- Work instructions:
Scan the records for the string "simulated"; copy each line where it occurs.

- Information supplied:
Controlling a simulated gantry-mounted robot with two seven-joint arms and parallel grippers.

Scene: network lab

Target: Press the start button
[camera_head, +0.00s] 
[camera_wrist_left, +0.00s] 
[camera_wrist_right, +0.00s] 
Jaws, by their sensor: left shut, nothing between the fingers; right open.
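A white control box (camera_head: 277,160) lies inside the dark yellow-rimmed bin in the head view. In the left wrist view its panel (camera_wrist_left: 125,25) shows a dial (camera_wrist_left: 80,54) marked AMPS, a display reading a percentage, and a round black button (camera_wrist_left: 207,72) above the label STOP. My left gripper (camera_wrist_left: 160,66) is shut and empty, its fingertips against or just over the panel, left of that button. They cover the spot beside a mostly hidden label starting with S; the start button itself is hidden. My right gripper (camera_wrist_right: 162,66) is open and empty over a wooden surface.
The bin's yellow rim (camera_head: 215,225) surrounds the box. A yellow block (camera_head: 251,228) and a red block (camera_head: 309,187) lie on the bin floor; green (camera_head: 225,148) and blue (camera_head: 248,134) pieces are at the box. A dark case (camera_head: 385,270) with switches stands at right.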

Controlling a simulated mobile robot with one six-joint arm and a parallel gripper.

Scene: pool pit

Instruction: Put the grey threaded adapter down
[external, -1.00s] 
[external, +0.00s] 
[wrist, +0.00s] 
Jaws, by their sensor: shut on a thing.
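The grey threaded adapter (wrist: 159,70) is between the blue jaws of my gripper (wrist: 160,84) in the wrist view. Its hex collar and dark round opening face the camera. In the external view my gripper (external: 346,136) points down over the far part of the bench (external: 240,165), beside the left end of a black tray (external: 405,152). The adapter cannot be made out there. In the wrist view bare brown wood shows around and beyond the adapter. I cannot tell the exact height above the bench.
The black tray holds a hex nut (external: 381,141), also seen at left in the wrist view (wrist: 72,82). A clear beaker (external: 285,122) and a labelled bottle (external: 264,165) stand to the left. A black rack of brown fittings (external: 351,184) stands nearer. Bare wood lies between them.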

- Output for this exercise:
Controlling a simulated gantry-mounted robot with two seven-joint arms and parallel grippers.
Controlling a simulated mobile robot with one six-joint arm and a parallel gripper.

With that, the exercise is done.